There were some apparent errors also for the grassland class, where some of the reference polygons had clear signs of agricultural practices (not shown). Whenever faulty reference polygons are selected for validation in the corrected method of [4], all pixels inside them count as correctly classified in the confusion matrix, whereas in reality most are wrong (an exception in the faulty polygon of Figure 1 are the few 30-m pixels corresponding to the uppermost corner of the shape, which indeed appears to be mixed forest). I asked the authors if they had used Google Earth to verify the label of reference polygons; they said that only in very few instances where the appearance in the Landsat image was doubtful. While it is warranted to use the same Landsat imagery that will later be classified for delineating homogeneous training areas, it would have been preferable to systematically ascertain the assigned class by inspecting every reference polygon in Google Earth, because it has submetric resolution imagery available for the study area and it allows overlaying polygons in kml format. If after this exercise too many errors are detected in the reference map (or if there are too many gaps of a different land cover inside the polygons that were not captured in the map due to minimum mapping unit constraints), then the census approach would be neither practical nor reliable, and a probability-based sampling design would be necessary. For example, after running a 3 by 3 majority filter on the output raster, 50 pixels of each class could be randomly selected from a list, and then assigned a reference class based on the appearance in Google Earth of the terrain encompassed within a 90-m square centered at the pixel.

4. Issues Regarding the Analysis

The final component of the assessment is the analysis of the agreement between reference and map in validation pixels so as to derive accuracy statistics. A common error in the analysis is to use pixel counts instead of proportions to estimate accuracy, which the authors seem to have done (given the confusion matrices and respective overall accuracies they shared with me). Using raw pixel counts assumes that all the validation pixels have the same inclusion probability and thus the same weight, whereas this is seldom the case. For example, if we randomly selected 50 pixels of each class and the proportion W_i of area mapped as class i differed among classes, then the sampling intensity we would be applying to each class is obviously different. If a predominant class (hence undersampled when compared to others) happens to be the class with most errors, or if a less common (hence oversampled) class is also the most accurately mapped, then we are overestimating overall accuracy. This doesn’t seem to be of concern in the case of [2], because the proportion w_i. of validation pixels belonging to class i is close to W_i given that the authors took care that the total area of reference polygons of each class was proportional to that in the OBS map. But in the ‘polygon cross-validation’ of [4], the w_i. can differ considerably from their respective W_i depending on what particular reference polygons get selected for validation in each run. See [1] for an explanation of how to correctly estimate the proportion of map area that has class i in the map and class j in the reference, for each possible pair (i,j) including (i,i).

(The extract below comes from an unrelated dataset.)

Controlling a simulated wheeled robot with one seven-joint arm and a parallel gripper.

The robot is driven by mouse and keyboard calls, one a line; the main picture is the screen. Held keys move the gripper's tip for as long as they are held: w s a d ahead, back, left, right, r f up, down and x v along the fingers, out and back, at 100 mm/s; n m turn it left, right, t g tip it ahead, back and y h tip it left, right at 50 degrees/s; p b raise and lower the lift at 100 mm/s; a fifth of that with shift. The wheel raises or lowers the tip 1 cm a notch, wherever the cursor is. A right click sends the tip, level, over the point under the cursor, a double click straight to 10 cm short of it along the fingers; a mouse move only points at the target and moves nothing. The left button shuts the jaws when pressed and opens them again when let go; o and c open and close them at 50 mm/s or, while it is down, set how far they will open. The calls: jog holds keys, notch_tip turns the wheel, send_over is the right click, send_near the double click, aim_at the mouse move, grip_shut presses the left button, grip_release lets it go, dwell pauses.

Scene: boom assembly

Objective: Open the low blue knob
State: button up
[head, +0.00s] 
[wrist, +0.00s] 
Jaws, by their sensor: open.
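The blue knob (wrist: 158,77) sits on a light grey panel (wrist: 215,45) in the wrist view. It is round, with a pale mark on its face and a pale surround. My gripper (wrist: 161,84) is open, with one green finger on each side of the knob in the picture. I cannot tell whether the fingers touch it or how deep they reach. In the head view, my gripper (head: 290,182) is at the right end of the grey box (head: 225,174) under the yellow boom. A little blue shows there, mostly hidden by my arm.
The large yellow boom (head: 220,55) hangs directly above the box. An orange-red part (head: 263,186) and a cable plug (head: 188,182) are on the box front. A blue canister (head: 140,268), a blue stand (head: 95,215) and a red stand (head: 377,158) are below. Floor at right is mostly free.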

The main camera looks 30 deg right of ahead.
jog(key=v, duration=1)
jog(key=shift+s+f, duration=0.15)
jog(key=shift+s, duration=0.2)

Another aspect that is often neglected is that unless the validation set contained the entire population of pixels in our map, the accuracy estimates we derive from the confusion matrix are subject to uncertainty. Different samples will yield different results; consequently, we must provide a range within which the true value (i.e., that which would be obtained from a census of all pixels in the map) is likely to fall, which is known as confidence interval. The latter can be derived if the sampling design is probability based, that is, if the inclusion probability is greater than zero for all pixels in the map and can be known. Olofsson et al. [1] recommend stratified random sampling as a good choice, because it is practical, easy to implement, and affords the option to increase the sample size. The latter is desirable in situations where there are requirements such that “the producer must defend in a statistically valid manner that the overall accuracy of the map exceeds 75% with a 95% confidence level”, which implicitly dictates the sampling effort required to achieve that confidence once the estimate is available (the 75% is the lower limit of the confidence interval).

5. Conclusion and Recommendations

There were other relevant issues in the accuracy assessment of [2] beyond that pointed out in [3]. Regrettably, I suspect this is more the norm than the exception: I speculate that if we randomly picked a sample of recent articles describing land cover mapping efforts and scrutinized their accuracy assessments, the majority would have some issue, or at least incomplete information to judge if there are issues. I do not have data to support this claim other than my own experience as reader and reviewer, hence I may well be wrong. However, I feel we all need to make further efforts to ensure that the accuracy assessments we perform or review are scientifically defensible. Olofsson et al. [1] make excellent recommendations in their summary section, to which I would like to add some specific suggestions to authors, reviewers and editors. Authors should strive to provide all relevant detail, positive or negative, that would allow readers to judge the merit of their contribution; an important part of that is the accuracy assessment. Reviewers should check that enough detail is provided about sampling design, response design and analysis, and demand rigorously computed confidence intervals for the accuracy estimates. Also, editors could encourage authors to share the data used in the accuracy assessment as supplementary material, especially the location of the samples used to populate the confusion matrix. The additional effort this would require is just a small price we would all have to pay to enhance the scientific credibility of our discipline.